* [Given exercise]: Quote the listing below in full and exactly as written, but omit every picture.

(Stored items from a collection)
BEGIN

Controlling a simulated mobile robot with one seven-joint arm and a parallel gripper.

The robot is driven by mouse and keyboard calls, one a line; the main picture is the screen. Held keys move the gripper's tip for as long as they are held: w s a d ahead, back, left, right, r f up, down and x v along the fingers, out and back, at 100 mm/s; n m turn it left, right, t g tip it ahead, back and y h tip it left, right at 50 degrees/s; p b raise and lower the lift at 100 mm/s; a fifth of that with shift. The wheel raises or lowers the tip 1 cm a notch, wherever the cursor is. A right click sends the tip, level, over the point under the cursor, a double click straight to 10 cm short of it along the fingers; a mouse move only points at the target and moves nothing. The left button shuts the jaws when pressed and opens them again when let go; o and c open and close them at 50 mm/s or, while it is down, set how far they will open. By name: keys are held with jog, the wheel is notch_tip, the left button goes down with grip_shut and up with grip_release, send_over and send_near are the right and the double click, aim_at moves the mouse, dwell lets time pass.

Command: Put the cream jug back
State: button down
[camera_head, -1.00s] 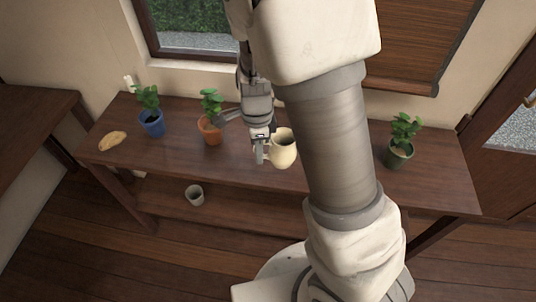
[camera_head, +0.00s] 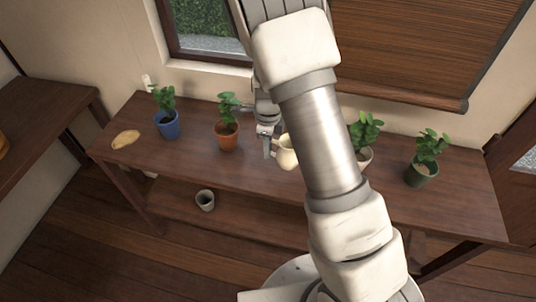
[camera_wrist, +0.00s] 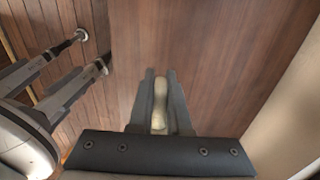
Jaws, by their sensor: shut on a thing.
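The cream jug (camera_head: 287,153) is over the middle of the long wooden table (camera_head: 190,155), partly hidden behind my arm in the head view. My gripper (camera_head: 268,143) is at the jug's left side, shut on it. In the wrist view a narrow cream-coloured part, which looks like the handle (camera_wrist: 159,105), lies between the two fingers of my gripper (camera_wrist: 158,103). The jug looks upright. Whether its base touches the table cannot be told.
A blue pot (camera_head: 168,130) and a terracotta pot (camera_head: 227,141) stand left of the jug. A pale pot (camera_head: 365,158) and a dark green pot (camera_head: 420,176) stand to the right. A flat tan item (camera_head: 125,139) lies at the left end. A grey cup (camera_head: 205,200) is on the lower shelf.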

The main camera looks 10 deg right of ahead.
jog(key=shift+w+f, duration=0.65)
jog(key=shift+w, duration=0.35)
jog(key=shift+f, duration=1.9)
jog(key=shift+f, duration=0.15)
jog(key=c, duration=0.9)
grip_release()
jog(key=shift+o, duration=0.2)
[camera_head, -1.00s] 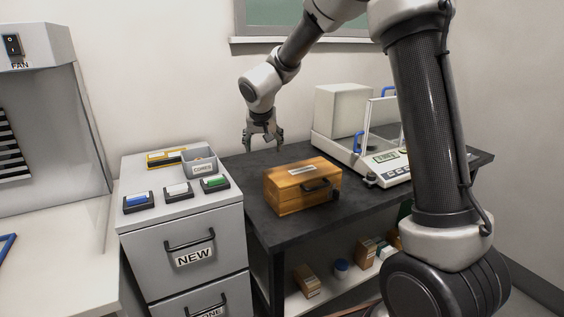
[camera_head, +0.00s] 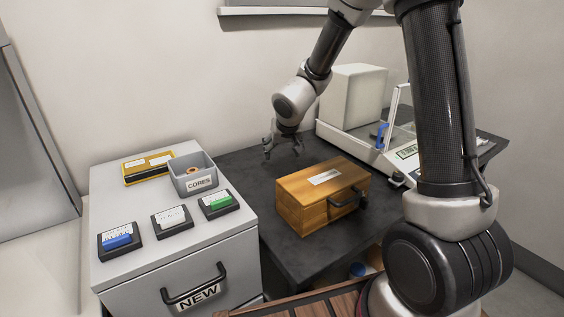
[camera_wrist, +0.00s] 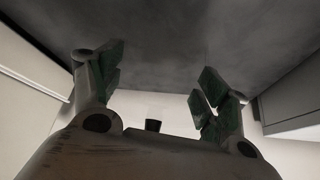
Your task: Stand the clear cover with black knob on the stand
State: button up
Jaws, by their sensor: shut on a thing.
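My gripper (camera_head: 283,152) hangs pointing down over the back left of the dark table, behind the wooden box. In the wrist view, its green-padded fingers (camera_wrist: 160,88) stand apart, shut on the clear cover. The cover's black knob (camera_wrist: 153,125) shows between the fingers, close to the palm. Its clear body is hardly visible in either view. I cannot make out the stand in these frames.
The dark table (camera_head: 262,187) carries a wooden box (camera_head: 322,195) with a black handle and a white balance (camera_head: 365,150). Left of it, a grey cabinet (camera_head: 165,255) holds a CORES bin (camera_head: 195,175), a yellow case (camera_head: 148,167) and several labelled blocks.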

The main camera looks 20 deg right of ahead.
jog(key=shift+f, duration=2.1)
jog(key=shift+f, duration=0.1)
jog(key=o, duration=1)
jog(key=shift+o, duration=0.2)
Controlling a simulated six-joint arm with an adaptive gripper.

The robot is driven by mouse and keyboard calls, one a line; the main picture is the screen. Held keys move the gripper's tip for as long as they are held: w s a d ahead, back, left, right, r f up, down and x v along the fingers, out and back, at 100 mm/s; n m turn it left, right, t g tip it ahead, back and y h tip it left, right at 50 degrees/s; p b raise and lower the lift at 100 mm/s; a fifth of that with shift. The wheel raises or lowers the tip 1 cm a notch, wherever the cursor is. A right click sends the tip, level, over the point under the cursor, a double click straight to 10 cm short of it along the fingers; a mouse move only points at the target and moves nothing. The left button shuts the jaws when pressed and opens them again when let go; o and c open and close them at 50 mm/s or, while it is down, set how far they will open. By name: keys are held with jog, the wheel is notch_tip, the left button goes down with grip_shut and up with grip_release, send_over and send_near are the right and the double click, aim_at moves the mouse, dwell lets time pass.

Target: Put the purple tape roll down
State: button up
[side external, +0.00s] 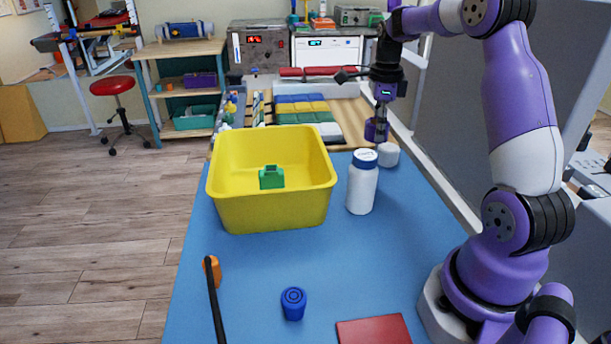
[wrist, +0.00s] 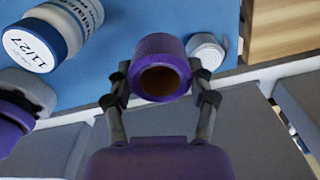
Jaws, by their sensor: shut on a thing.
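The purple tape roll (wrist: 159,47) is held between the two fingers of my gripper (wrist: 160,88) in the wrist view; its open brown core faces the camera. In the side external view, my gripper (side external: 381,112) points down with the purple tape roll (side external: 376,131) at its tips. It is near the far right part of the blue table top (side external: 250,270), behind the white bottle and close to a white roll. I cannot tell whether the roll touches the table.
A white roll (side external: 388,154) sits beside the held roll, and a blue-capped white bottle (side external: 362,185) stands in front. A yellow bin (side external: 268,211) holds a green block (side external: 271,177). A blue cup-like piece (side external: 293,304), a red pad (side external: 374,331) and a black-handled tool (side external: 214,300) lie nearer.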

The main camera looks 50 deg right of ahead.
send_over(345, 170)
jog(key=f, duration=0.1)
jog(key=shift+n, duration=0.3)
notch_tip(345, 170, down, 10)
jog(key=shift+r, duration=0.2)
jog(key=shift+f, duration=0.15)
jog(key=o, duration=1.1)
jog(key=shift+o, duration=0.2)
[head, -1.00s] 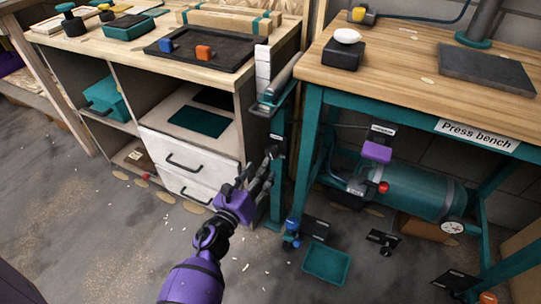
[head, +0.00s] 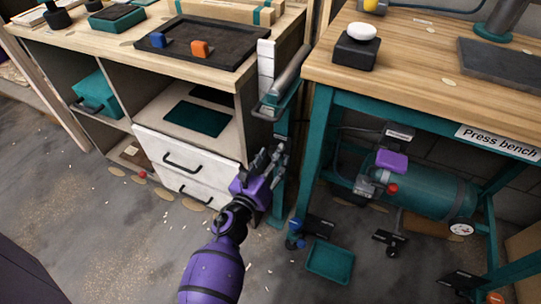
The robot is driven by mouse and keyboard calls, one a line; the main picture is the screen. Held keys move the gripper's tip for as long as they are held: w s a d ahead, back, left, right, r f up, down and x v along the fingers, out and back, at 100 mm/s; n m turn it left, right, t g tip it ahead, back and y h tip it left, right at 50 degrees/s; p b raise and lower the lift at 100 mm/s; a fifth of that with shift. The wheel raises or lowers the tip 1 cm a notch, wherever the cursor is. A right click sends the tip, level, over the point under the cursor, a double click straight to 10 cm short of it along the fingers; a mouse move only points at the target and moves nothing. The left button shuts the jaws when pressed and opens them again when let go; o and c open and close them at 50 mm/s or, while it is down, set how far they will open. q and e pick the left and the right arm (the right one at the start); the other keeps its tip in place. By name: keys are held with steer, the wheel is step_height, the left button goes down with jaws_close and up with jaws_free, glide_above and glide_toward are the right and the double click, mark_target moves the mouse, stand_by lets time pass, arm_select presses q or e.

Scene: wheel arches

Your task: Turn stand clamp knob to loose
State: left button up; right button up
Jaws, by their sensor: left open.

END

* [Task response]:
Controlling a simulated mobile robot with one seven-joint arm and a parallel gripper.

The robot is driven by mouse and keyboard calls, one a line; the main picture is the screen. Held keys move the gripper's tip for as long as they are held: w s a d ahead, back, left, right, r f up, down and x v along the fingers, out and back, at 100 mm/s; n m turn it left, right, t g tip it ahead, back and y h tip it left, right at 50 degrees/s; p b raise and lower the lift at 100 mm/s; a fifth of that with shift. The wheel raises or lowers the tip 1 cm a notch, wherever the cursor is. A right click sends the tip, level, over the point under the cursor, a double click straight to 10 cm short of it along the fingers; a mouse move only points at the target and moves nothing. The left button shuts the jaws when pressed and opens them again when let go; o and c open and close them at 50 mm/s or, while it is down, set how far they will open. By name: keys are held with jog, the wheel is notch_tip, the left button goes down with grip_shut and up with grip_release, send_over and send_near are the right and the double click, aim_at moves the mouse, dwell lets time pass.

Command: Put the cream jug back
State: button down
[camera_head, -1.00s] 
[camera_head, +0.00s] 
[camera_wrist, +0.00s] 
Jaws, by their sensor: shut on a thing.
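The cream jug (camera_head: 287,153) is over the middle of the long wooden table (camera_head: 190,155), partly hidden behind my arm in the head view. My gripper (camera_head: 268,143) is at the jug's left side, shut on it. In the wrist view a narrow cream-coloured part, which looks like the handle (camera_wrist: 159,105), lies between the two fingers of my gripper (camera_wrist: 158,103). The jug looks upright. Whether its base touches the table cannot be told.
A blue pot (camera_head: 168,130) and a terracotta pot (camera_head: 227,141) stand left of the jug. A pale pot (camera_head: 365,158) and a dark green pot (camera_head: 420,176) stand to the right. A flat tan item (camera_head: 125,139) lies at the left end. A grey cup (camera_head: 205,200) is on the lower shelf.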

The main camera looks 10 deg right of ahead.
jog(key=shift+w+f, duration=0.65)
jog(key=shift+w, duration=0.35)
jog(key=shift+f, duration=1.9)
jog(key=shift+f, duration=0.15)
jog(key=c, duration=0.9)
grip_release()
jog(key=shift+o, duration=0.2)
[camera_head, -1.00s] 
[camera_head, +0.00s] 
[camera_wrist, +0.00s] 
Your task: Stand the clear cover with black knob on the stand
State: button up
Jaws, by their sensor: shut on a thing.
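My gripper (camera_head: 283,152) hangs pointing down over the back left of the dark table, behind the wooden box. In the wrist view, its green-padded fingers (camera_wrist: 160,88) stand apart, shut on the clear cover. The cover's black knob (camera_wrist: 153,125) shows between the fingers, close to the palm. Its clear body is hardly visible in either view. I cannot make out the stand in these frames.
The dark table (camera_head: 262,187) carries a wooden box (camera_head: 322,195) with a black handle and a white balance (camera_head: 365,150). Left of it, a grey cabinet (camera_head: 165,255) holds a CORES bin (camera_head: 195,175), a yellow case (camera_head: 148,167) and several labelled blocks.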

The main camera looks 20 deg right of ahead.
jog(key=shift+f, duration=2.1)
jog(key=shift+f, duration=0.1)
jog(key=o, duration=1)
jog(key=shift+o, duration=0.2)
Controlling a simulated six-joint arm with an adaptive gripper.

The robot is driven by mouse and keyboard calls, one a line; the main picture is the screen. Held keys move the gripper's tip for as long as they are held: w s a d ahead, back, left, right, r f up, down and x v along the fingers, out and back, at 100 mm/s; n m turn it left, right, t g tip it ahead, back and y h tip it left, right at 50 degrees/s; p b raise and lower the lift at 100 mm/s; a fifth of that with shift. The wheel raises or lowers the tip 1 cm a notch, wherever the cursor is. A right click sends the tip, level, over the point under the cursor, a double click straight to 10 cm short of it along the fingers; a mouse move only points at the target and moves nothing. The left button shuts the jaws when pressed and opens them again when let go; o and c open and close them at 50 mm/s or, while it is down, set how far they will open. By name: keys are held with jog, the wheel is notch_tip, the left button goes down with grip_shut and up with grip_release, send_over and send_near are the right and the double click, aim_at moves the mouse, dwell lets time pass.

Target: Put the purple tape roll down
State: button up
[side external, +0.00s] 
[wrist, +0.00s] 
Jaws, by their sensor: shut on a thing.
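The purple tape roll (wrist: 159,47) is held between the two fingers of my gripper (wrist: 160,88) in the wrist view; its open brown core faces the camera. In the side external view, my gripper (side external: 381,112) points down with the purple tape roll (side external: 376,131) at its tips. It is near the far right part of the blue table top (side external: 250,270), behind the white bottle and close to a white roll. I cannot tell whether the roll touches the table.
A white roll (side external: 388,154) sits beside the held roll, and a blue-capped white bottle (side external: 362,185) stands in front. A yellow bin (side external: 268,211) holds a green block (side external: 271,177). A blue cup-like piece (side external: 293,304), a red pad (side external: 374,331) and a black-handled tool (side external: 214,300) lie nearer.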

The main camera looks 50 deg right of ahead.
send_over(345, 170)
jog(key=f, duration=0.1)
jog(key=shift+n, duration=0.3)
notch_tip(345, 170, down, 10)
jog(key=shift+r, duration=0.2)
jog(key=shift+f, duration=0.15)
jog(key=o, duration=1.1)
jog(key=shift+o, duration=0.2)
[head, -1.00s] 
[head, +0.00s] 
The robot is driven by mouse and keyboard calls, one a line; the main picture is the screen. Held keys move the gripper's tip for as long as they are held: w s a d ahead, back, left, right, r f up, down and x v along the fingers, out and back, at 100 mm/s; n m turn it left, right, t g tip it ahead, back and y h tip it left, right at 50 degrees/s; p b raise and lower the lift at 100 mm/s; a fifth of that with shift. The wheel raises or lowers the tip 1 cm a notch, wherever the cursor is. A right click sends the tip, level, over the point under the cursor, a double click straight to 10 cm short of it along the fingers; a mouse move only points at the target and moves nothing. The left button shuts the jaws when pressed and opens them again when let go; o and c open and close them at 50 mm/s or, while it is down, set how far they will open. q and e pick the left and the right arm (the right one at the start); the other keeps its tip in place. By name: keys are held with steer, the wheel is step_height, the left button goes down with jaws_close and up with jaws_free, glide_above and glide_toward are the right and the double click, mark_target moves the mouse, stand_by lets time pass, arm_select presses q or e.

Scene: wheel arches

Your task: Turn stand clamp knob to loose
State: left button up; right button up
Jaws, by their sensor: left open.

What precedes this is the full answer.